___ Data for this task ___

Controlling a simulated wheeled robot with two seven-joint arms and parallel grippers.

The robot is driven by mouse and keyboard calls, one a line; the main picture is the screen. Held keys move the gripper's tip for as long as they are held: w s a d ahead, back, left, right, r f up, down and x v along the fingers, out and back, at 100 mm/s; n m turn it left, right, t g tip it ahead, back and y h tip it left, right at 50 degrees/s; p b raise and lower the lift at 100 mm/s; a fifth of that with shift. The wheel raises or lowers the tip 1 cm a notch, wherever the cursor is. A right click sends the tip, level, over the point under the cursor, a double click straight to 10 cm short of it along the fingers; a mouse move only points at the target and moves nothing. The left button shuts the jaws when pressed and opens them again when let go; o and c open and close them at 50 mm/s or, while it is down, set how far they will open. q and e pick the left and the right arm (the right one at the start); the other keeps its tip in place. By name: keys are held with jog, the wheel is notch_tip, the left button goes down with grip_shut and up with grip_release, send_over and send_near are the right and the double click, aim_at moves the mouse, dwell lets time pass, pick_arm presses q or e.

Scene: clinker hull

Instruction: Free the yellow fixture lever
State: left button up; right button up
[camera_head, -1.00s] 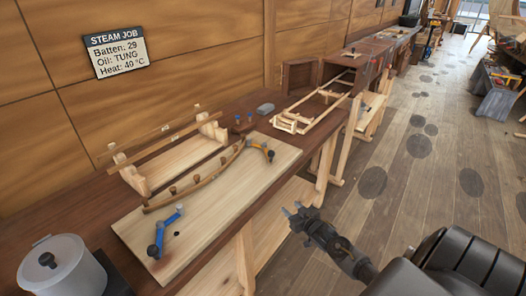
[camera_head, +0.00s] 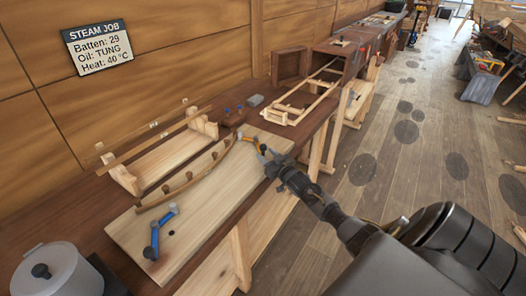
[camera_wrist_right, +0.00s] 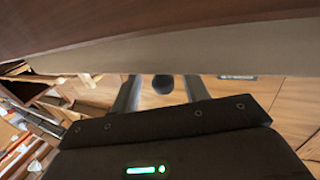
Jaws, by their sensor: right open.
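The yellow lever (camera_head: 257,142) sits at the far right end of the pale wooden board (camera_head: 150,212), by the end of the curved batten (camera_head: 188,184). My right gripper (camera_head: 268,157) is open at that lever and partly covers it in the head view. In the right wrist view, a dark round knob (camera_wrist_right: 162,84) shows between the spread fingers of my right gripper (camera_wrist_right: 163,90). I cannot tell whether the fingers touch it. A blue lever (camera_head: 162,226) with dark ends is at the board's near left end. My left gripper is not in view.
A wooden rack (camera_head: 160,160) stands behind the board, against the wall with a steam job sign (camera_head: 97,47). A grey pot (camera_head: 58,272) is at the near left. A slatted wooden frame (camera_head: 305,98) lies farther along the bench.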

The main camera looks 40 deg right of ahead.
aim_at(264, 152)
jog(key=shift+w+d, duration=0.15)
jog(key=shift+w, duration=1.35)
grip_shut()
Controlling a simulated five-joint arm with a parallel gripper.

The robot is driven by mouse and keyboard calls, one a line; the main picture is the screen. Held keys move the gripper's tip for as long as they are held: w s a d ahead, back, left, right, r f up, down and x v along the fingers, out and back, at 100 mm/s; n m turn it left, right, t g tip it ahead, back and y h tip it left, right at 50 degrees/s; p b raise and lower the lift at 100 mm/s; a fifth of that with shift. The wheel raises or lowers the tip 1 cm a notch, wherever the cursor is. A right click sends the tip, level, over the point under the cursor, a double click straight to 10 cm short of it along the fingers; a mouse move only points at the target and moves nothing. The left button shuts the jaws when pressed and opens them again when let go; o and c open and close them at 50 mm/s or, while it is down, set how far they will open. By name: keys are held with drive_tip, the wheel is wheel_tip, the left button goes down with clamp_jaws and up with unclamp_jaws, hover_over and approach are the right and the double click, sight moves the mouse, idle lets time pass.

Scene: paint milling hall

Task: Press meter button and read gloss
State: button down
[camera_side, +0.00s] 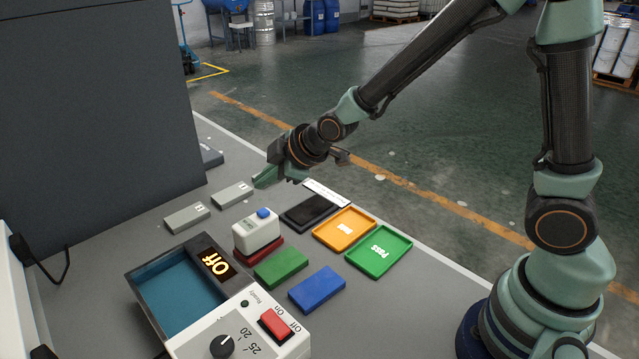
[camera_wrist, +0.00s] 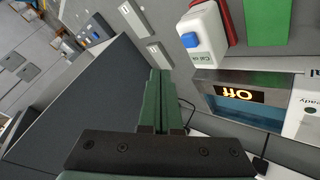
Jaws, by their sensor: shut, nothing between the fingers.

___

Required work
What comes back should match the records exactly, minus any pictures.

Task output
Controlling a simulated wheeled robot with two seven-joint arms and parallel grippers.

The robot is driven by mouse and keyboard calls, one a line; the main picture is the screen. Held keys move the gripper's tip for as long as they are held: w s a d ahead, back, left, right, r f up, down and x v along the fingers, out and back, at 100 mm/s; n m turn it left, right, t g tip it ahead, back and y h tip it left, right at 50 degrees/s; p b raise and lower the lift at 100 mm/s; a fifth of that with shift. The wheel raises or lowers the tip 1 cm a notch, wherever the cursor is. A right click sends the tip, level, over the point under the cursor, a double click straight to 10 cm short of it along the fingers; a mouse move only points at the target and moves nothing. The left button shuts the jaws when pressed and opens them again when let go; o and c open and close them at 50 mm/s or, while it is down, set how far they will open. q and e pick the left and the right arm (the right one at the start); the other keeps its tip in place. By name: keys are held with jog, the wheel is notch_tip, the left button goes down with grip_shut and up with grip_release, send_over and send_near are the right and the double click, aim_at moves the mouse, dwell lets time pass, pick_arm presses q or e.

Scene: clinker hull

Instruction: Free the yellow fixture lever
State: left button up; right button up
[camera_head, -1.00s] 
[camera_head, +0.00s] 
[camera_wrist_right, +0.00s] 
Jaws, by their sensor: right open.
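The yellow lever (camera_head: 257,142) sits at the far right end of the pale wooden board (camera_head: 150,212), by the end of the curved batten (camera_head: 188,184). My right gripper (camera_head: 268,157) is open at that lever and partly covers it in the head view. In the right wrist view, a dark round knob (camera_wrist_right: 162,84) shows between the spread fingers of my right gripper (camera_wrist_right: 163,90). I cannot tell whether the fingers touch it. A blue lever (camera_head: 162,226) with dark ends is at the board's near left end. My left gripper is not in view.
A wooden rack (camera_head: 160,160) stands behind the board, against the wall with a steam job sign (camera_head: 97,47). A grey pot (camera_head: 58,272) is at the near left. A slatted wooden frame (camera_head: 305,98) lies farther along the bench.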

The main camera looks 40 deg right of ahead.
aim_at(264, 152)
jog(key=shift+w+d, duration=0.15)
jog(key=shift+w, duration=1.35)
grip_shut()
Controlling a simulated five-joint arm with a parallel gripper.

The robot is driven by mouse and keyboard calls, one a line; the main picture is the screen. Held keys move the gripper's tip for as long as they are held: w s a d ahead, back, left, right, r f up, down and x v along the fingers, out and back, at 100 mm/s; n m turn it left, right, t g tip it ahead, back and y h tip it left, right at 50 degrees/s; p b raise and lower the lift at 100 mm/s; a fifth of that with shift. The wheel raises or lowers the tip 1 cm a notch, wherever the cursor is. A right click sends the tip, level, over the point under the cursor, a double click straight to 10 cm short of it along the fingers; a mouse move only points at the target and moves nothing. The left button shuts the jaws when pressed and opens them again when let go; o and c open and close them at 50 mm/s or, while it is down, set how far they will open. By name: keys are held with drive_tip, the wheel is wheel_tip, the left button goes down with clamp_jaws and up with unclamp_jaws, hover_over and approach are the right and the double click, sight moves the mouse, idle lets time pass.

Scene: paint milling hall

Task: Press meter button and read gloss
State: button down
[camera_side, +0.00s] 
[camera_wrist, +0.00s] 
Jaws, by their sensor: shut, nothing between the fingers.

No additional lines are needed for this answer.